Drawing Down the Moon by Margot Adler
Author:Margot Adler
Language: eng
Format: epub, pdf
Publisher: Penguin Group US
Published: 2011-07-25T16:00:00+00:00
11.
Religions of Paradox and Play
“LARGE PARTS of the Neo-Pagan movement started out as jokes, you know,” Robert Anton Wilson, author, Witch, and a former editor of Playboy, told me one day. “Some of the founders of NROOGD will tell you their order started as a joke; others will deny it. There is a group that worships Mithra in Chicago which started out as a joke. The people in many of these groups began to find that they were getting something out of what they were doing and gradually they became more serious.”
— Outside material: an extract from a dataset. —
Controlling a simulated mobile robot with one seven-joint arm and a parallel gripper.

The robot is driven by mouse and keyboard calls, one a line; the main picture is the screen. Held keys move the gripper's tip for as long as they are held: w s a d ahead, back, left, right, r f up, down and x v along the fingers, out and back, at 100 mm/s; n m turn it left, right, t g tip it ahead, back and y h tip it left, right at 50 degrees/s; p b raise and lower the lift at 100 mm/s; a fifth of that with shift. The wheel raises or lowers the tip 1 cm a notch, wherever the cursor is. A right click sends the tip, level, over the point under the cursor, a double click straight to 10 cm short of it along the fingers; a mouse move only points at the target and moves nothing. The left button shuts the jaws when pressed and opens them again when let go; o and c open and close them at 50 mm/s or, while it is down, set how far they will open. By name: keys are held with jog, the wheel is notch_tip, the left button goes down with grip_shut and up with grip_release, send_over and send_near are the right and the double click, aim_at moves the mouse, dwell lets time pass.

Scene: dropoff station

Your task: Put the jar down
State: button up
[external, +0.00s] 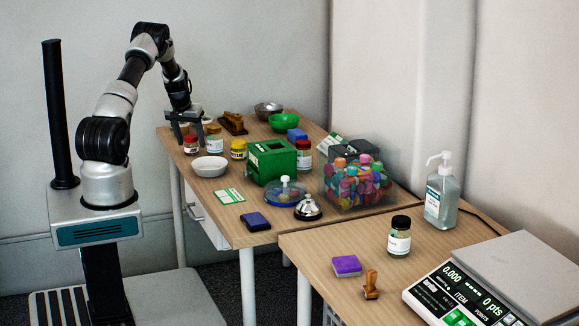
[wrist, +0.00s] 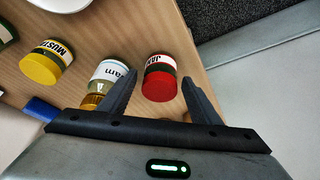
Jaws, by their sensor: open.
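A small jar with a red lid and a white label (external: 190,146) stands upright on the wooden table near its far left edge. It also shows in the wrist view (wrist: 159,77), between the two fingers of my gripper (wrist: 160,82). In the external view my gripper (external: 190,134) points down just above this jar, with its fingers spread. Gaps show between the jar and both fingers, and nothing is held. How far the fingertips reach down beside the jar is hard to tell.
An amber-lidded jar (external: 214,138) stands close beside the red-lidded jar, and a yellow mustard jar (external: 238,149) is farther right. A white bowl (external: 210,166), a green box (external: 272,161) and a clear tub of colourful pieces (external: 355,184) crowd the table. Some room shows near the front edge.

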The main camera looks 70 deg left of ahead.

There have always been spoofs on religion. But religions that combine humor, play, and seriousness are a rare species. A rather special quality of Neo-Pagan groups is that many of them have a humorous history. As we have seen, the Church of the Eternal Source, a serious attempt to revive the ancient Egyptian religion, began as a series of yearly Egyptian costume parties. The Reformed Druids of North America began as a humorous protest movement against a regulation at Carleton College requiring attendance at chapel. The Elf Queen’s Daughters, a network of “elves” located mostly in the Far West, sent out each week three pages of quite beautiful poetic prose, most of it composed by automatic writing. “Most of it’s nonsense,” they told me. “We don’t take it too seriously.” In Minneapolis a group calling itself the First Arachnid Church began to publish hilarious leaflets calling for the worship of the Great Spider and the True Web.1 It was pure satire and a great parody of fundamentalist Christian leaflets. But it was also pure Neo-Paganism. And, most preposterous of all, there is the worship of Eris, goddess of chaos and confusion, popularized in the science fiction trilogy Illuminatus. 2
Since we live in a culture that makes a great distinction between “seriousness” and “play,” how does one confront the idea of “serious” religious groups that are simultaneously playful, humorous, and even (at times) put-ons? How seriously can we take them?
The relationship between ritual and play has long been noticed. Harvey Cox, in Feast of Fools, develops a theory of play, asserting, like others before him, that our society has lost or mutilated the gift of true festivity, playful fantasy, and celebration. In 1970, when an interviewer asked Cox about the “rise of the occult,” he replied that astrology, Zen, and the use of drugs were “forms of play, of testing new perceptions of reality without being committed to their validity in advance or ever.” When the interviewer observed that sociologist Marcello Truzzi had called the occult “trivial” because people were not serious about it, Cox replied, “That’s exactly the reason it’s important. People are playing with new perceptions.”3
The classic study on play was written in 1944 by Johan Huizinga. “Human civilization,” he says, “has added no essential feature to the general idea of play.” Both animals and humans play, and play is irrational, defying logical interpretations. Yet the “great archetypal activities of human society are all permeated with play from the start.